======== Provided material
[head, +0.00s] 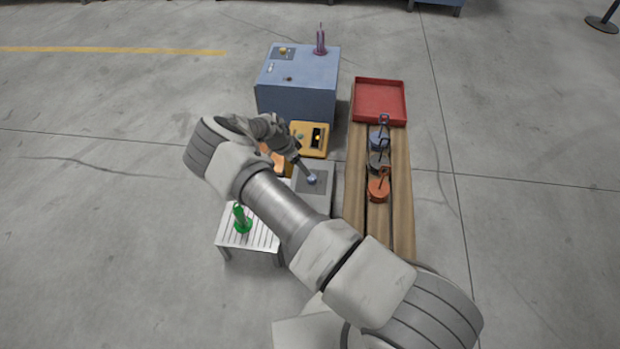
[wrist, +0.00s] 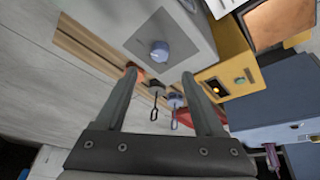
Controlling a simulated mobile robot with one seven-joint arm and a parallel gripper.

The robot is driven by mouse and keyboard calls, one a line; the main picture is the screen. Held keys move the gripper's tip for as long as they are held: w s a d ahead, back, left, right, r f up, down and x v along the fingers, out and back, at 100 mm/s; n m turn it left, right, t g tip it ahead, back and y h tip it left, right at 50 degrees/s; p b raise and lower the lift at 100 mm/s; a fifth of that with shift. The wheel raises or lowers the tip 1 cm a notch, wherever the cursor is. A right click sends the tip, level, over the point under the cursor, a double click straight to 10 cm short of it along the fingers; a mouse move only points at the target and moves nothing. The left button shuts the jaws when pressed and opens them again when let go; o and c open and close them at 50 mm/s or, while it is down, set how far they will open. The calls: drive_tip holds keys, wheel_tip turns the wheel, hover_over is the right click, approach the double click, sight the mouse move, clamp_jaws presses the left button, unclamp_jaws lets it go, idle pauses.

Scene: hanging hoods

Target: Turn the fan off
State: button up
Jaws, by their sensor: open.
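A grey box (head: 323,201) carries a darker square plate with a blue-grey round knob (head: 312,179) on top. In the wrist view the knob (wrist: 160,52) sits just beyond and between my fingertips. My gripper (wrist: 159,72) is open and empty. In the head view my gripper (head: 304,170) is close to the knob; I cannot tell whether it touches. A yellow control box (head: 310,150) stands behind, with a green button (wrist: 240,80) and a lit amber lamp (wrist: 216,90). No part is clearly recognisable as a fan.
A wooden bench (head: 401,215) on the right bears a red tray (head: 379,82) and several hook-topped pieces, one an orange pot (head: 378,190). A blue cabinet (head: 296,102) stands at the back. A slatted table (head: 262,236) holds a green object (head: 241,219). An orange panel (wrist: 277,22) adjoins the yellow box.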

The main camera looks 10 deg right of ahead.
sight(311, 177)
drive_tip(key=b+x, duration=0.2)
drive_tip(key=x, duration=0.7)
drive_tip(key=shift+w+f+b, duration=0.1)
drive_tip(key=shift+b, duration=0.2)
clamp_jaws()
================
- [Instructions for the task]: Without any pictures, reproduce the lines from the first one in the material through the line that has "Controlling a simulated", exactly as they appear.

- [Worked solution]:
[head, +0.00s] 
[wrist, +0.00s] 
Controlling a simulated mobile robot with one seven-joint arm and a parallel gripper.

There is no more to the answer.